The problem
What is needed is the run of lines from the one with "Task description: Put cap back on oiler" through the close of the data, set down exactly.

Data extract
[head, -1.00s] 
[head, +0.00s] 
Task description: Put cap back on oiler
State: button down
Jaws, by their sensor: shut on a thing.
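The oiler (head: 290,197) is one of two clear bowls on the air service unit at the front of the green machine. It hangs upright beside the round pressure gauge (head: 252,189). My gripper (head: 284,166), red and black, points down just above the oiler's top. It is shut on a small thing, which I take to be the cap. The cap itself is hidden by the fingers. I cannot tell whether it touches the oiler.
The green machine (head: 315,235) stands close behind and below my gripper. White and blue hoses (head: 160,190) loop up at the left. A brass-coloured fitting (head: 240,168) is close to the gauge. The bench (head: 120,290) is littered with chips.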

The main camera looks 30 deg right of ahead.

Task solution
Task description: Put cap back on oiler
State: button down
Jaws, by their sensor: shut on a thing.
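The oiler (head: 290,197) is one of two clear bowls on the air service unit at the front of the green machine. It hangs upright beside the round pressure gauge (head: 252,189). My gripper (head: 284,166), red and black, points down just above the oiler's top. It is shut on a small thing, which I take to be the cap. The cap itself is hidden by the fingers. I cannot tell whether it touches the oiler.
The green machine (head: 315,235) stands close behind and below my gripper. White and blue hoses (head: 160,190) loop up at the left. A brass-coloured fitting (head: 240,168) is close to the gauge. The bench (head: 120,290) is littered with chips.

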The main camera looks 30 deg right of ahead.

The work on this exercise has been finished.